The request:
Will you return, word for word, only the lines from the top of the data below down to and including the one with "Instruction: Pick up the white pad"?

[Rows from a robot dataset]
——————————
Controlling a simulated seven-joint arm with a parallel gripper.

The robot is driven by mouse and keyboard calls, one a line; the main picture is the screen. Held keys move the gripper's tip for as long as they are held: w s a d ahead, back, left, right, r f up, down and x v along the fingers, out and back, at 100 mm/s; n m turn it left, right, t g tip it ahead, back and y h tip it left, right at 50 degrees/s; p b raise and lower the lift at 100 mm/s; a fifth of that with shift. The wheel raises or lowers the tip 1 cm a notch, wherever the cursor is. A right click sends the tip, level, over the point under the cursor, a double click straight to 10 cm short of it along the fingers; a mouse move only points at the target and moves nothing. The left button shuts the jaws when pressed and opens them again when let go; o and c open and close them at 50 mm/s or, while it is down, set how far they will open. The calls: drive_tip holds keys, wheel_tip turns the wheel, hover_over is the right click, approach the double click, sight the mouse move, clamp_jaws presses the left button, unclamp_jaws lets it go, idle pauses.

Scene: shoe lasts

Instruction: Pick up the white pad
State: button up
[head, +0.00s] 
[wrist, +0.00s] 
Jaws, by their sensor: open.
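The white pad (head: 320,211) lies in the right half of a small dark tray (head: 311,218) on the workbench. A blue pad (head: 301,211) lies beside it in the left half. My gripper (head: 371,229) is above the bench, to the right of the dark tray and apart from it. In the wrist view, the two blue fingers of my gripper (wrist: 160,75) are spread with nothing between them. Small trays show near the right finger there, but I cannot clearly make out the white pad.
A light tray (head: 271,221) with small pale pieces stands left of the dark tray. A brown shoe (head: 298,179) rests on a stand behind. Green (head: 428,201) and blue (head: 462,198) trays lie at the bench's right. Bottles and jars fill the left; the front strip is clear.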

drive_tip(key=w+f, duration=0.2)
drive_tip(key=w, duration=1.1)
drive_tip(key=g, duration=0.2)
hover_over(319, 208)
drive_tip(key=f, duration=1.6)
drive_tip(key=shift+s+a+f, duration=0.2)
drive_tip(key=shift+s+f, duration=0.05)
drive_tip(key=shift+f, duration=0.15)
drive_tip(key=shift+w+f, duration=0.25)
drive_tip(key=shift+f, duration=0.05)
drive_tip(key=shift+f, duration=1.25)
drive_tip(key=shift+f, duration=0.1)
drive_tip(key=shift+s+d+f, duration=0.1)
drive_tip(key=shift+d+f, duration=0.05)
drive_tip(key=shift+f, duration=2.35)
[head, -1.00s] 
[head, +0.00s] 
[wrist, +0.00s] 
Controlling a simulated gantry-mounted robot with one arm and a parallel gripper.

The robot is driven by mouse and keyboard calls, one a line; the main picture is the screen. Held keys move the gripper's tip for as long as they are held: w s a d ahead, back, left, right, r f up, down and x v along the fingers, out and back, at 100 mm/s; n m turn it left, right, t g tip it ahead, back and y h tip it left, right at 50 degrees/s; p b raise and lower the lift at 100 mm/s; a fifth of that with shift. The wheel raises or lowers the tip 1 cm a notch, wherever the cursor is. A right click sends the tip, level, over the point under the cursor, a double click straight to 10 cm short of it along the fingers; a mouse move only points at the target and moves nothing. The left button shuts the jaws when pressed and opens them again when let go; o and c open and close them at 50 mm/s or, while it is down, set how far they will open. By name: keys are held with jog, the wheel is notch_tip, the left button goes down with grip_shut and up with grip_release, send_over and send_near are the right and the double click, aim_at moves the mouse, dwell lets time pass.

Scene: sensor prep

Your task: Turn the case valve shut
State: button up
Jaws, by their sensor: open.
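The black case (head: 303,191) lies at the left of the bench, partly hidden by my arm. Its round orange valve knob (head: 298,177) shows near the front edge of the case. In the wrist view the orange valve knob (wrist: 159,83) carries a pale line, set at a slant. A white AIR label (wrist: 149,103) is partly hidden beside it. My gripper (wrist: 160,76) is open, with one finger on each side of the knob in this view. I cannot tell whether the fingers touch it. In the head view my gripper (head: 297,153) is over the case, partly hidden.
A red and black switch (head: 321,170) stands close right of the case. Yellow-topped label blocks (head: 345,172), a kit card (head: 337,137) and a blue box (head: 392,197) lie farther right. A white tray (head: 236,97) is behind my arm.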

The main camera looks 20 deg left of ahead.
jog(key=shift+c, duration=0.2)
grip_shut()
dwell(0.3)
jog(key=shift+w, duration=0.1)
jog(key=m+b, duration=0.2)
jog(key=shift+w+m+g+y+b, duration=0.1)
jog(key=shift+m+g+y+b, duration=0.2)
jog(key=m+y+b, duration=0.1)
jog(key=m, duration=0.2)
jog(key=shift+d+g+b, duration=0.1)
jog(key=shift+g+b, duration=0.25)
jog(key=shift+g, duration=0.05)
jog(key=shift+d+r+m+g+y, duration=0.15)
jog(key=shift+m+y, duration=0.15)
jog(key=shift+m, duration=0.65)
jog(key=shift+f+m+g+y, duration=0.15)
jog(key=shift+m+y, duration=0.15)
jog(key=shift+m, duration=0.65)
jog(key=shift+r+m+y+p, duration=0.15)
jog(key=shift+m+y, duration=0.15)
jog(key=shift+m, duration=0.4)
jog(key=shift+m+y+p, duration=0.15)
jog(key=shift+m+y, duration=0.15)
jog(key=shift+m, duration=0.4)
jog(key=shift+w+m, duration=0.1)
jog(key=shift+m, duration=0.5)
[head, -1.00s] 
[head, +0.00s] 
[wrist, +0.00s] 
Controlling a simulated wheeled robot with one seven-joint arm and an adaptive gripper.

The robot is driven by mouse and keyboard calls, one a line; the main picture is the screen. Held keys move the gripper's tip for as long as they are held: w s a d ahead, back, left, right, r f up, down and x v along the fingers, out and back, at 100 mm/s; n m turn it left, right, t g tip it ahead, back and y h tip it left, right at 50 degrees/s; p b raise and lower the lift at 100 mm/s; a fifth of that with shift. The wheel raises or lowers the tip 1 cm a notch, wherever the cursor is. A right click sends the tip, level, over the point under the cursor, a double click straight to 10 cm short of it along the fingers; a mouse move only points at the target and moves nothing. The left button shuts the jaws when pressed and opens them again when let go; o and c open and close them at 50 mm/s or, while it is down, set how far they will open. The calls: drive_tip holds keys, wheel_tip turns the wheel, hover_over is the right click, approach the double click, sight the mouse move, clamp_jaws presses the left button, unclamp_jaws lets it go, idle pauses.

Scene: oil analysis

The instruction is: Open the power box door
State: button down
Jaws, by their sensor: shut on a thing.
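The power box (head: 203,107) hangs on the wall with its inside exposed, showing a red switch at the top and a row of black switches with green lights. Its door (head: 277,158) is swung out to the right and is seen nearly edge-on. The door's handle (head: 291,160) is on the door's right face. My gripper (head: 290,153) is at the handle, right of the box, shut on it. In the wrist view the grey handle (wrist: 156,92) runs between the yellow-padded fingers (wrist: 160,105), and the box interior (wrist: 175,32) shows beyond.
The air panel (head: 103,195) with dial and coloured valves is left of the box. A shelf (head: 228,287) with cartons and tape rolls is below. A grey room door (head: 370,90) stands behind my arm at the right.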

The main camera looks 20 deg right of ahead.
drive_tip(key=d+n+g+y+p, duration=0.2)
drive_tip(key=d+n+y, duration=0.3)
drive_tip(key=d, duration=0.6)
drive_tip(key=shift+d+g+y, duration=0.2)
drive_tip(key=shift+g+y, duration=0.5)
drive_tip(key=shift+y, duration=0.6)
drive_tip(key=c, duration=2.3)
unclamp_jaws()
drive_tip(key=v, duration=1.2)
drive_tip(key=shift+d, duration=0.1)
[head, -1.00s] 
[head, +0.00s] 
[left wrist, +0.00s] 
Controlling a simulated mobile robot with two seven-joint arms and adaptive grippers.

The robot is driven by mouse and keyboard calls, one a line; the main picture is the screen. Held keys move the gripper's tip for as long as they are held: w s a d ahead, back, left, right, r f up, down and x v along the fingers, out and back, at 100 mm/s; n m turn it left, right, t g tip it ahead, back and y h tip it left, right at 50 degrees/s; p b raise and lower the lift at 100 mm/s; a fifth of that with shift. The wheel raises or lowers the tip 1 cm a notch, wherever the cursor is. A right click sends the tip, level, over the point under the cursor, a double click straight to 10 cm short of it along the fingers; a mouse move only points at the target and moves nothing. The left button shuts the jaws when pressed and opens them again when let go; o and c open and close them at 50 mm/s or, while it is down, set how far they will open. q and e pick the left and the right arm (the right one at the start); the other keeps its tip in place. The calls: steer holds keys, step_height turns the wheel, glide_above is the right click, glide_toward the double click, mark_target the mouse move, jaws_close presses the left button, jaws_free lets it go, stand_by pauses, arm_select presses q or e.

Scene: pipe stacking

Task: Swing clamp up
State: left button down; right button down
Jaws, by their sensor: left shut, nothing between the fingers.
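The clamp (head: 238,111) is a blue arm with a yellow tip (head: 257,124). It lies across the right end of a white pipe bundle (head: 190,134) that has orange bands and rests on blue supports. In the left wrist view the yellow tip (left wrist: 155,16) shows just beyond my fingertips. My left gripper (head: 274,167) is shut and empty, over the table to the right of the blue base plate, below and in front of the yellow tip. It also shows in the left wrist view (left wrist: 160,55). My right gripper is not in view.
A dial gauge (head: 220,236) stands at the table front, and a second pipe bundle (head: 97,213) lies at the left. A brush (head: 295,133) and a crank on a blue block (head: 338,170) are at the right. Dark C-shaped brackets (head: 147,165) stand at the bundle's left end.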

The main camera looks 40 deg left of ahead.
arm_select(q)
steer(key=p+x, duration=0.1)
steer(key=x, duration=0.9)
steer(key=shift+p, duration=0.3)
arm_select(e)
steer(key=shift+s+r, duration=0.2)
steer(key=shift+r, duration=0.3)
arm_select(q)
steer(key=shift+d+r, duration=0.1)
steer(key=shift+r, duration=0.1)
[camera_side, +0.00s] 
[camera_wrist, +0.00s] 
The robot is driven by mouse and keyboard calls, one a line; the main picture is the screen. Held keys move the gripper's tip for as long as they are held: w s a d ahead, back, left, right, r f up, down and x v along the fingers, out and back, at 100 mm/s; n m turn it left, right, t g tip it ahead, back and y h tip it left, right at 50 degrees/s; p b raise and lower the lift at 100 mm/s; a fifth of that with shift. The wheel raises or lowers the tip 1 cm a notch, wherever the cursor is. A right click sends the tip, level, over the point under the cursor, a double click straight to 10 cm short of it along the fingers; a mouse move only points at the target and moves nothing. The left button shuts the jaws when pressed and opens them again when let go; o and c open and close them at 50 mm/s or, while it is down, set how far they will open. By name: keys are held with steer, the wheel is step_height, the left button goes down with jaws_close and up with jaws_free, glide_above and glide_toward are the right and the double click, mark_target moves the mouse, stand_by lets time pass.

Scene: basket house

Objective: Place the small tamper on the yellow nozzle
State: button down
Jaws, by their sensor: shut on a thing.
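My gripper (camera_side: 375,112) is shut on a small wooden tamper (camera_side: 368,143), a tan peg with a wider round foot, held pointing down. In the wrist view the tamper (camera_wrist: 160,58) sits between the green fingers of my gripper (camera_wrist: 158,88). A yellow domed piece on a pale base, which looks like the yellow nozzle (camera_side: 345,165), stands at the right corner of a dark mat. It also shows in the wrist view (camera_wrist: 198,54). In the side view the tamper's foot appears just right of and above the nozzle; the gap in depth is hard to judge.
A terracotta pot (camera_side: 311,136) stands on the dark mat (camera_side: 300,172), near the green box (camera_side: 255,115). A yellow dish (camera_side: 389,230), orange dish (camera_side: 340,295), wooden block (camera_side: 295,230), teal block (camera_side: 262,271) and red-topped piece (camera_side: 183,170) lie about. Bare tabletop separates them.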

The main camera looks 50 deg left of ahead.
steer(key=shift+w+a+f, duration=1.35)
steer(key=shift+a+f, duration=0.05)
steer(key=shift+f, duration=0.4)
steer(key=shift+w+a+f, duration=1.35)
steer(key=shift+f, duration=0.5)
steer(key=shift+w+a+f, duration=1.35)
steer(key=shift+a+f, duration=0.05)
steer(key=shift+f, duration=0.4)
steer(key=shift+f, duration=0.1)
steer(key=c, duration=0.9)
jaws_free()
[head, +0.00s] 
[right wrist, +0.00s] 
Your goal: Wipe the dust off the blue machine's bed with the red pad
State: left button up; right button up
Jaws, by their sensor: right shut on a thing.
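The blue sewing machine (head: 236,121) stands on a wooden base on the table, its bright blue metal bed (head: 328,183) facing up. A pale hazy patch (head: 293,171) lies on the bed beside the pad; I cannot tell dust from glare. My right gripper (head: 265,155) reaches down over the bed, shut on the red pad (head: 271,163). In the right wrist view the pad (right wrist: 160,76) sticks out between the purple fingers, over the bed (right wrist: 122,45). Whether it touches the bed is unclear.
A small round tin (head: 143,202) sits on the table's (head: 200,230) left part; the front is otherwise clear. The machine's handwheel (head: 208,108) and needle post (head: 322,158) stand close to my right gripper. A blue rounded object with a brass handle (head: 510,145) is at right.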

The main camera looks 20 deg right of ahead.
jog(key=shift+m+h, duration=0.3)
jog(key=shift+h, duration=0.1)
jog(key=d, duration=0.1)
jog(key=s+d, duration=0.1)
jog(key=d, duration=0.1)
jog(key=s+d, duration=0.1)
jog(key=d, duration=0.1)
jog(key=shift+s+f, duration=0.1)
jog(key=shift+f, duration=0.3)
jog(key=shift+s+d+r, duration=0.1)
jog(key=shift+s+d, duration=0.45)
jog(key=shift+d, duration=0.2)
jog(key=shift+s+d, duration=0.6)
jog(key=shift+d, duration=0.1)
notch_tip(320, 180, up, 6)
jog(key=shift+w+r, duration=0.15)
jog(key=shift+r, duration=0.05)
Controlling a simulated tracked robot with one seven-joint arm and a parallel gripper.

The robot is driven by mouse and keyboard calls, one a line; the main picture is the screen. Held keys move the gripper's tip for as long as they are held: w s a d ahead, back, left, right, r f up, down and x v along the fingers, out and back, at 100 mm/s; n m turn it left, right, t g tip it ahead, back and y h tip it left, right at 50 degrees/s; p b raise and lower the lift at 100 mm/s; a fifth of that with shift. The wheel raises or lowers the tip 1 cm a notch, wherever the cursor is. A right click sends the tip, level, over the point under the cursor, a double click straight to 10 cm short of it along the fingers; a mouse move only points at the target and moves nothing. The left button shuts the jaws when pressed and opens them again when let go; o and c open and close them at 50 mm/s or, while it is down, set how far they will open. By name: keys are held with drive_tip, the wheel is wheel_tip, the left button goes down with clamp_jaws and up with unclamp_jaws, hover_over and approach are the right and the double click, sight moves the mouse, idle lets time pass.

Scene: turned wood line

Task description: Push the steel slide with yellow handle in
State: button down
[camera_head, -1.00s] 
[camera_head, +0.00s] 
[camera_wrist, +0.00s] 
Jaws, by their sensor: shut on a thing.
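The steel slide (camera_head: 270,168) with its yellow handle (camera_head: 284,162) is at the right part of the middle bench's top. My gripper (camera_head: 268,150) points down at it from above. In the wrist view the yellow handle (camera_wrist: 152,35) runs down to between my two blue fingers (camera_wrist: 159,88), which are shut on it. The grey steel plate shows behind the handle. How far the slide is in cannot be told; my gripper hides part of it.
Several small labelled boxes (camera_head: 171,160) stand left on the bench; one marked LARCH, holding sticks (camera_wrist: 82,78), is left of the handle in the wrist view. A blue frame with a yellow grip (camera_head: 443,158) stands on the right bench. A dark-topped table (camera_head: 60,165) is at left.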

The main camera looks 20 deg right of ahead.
——————————
Answer to the task:
Controlling a simulated seven-joint arm with a parallel gripper.

The robot is driven by mouse and keyboard calls, one a line; the main picture is the screen. Held keys move the gripper's tip for as long as they are held: w s a d ahead, back, left, right, r f up, down and x v along the fingers, out and back, at 100 mm/s; n m turn it left, right, t g tip it ahead, back and y h tip it left, right at 50 degrees/s; p b raise and lower the lift at 100 mm/s; a fifth of that with shift. The wheel raises or lowers the tip 1 cm a notch, wherever the cursor is. A right click sends the tip, level, over the point under the cursor, a double click straight to 10 cm short of it along the fingers; a mouse move only points at the target and moves nothing. The left button shuts the jaws when pressed and opens them again when let go; o and c open and close them at 50 mm/s or, while it is down, set how far they will open. The calls: drive_tip holds keys, wheel_tip turns the wheel, hover_over is the right click, approach the double click, sight the mouse move, clamp_jaws presses the left button, unclamp_jaws lets it go, idle pauses.

Scene: shoe lasts

Instruction: Pick up the white pad

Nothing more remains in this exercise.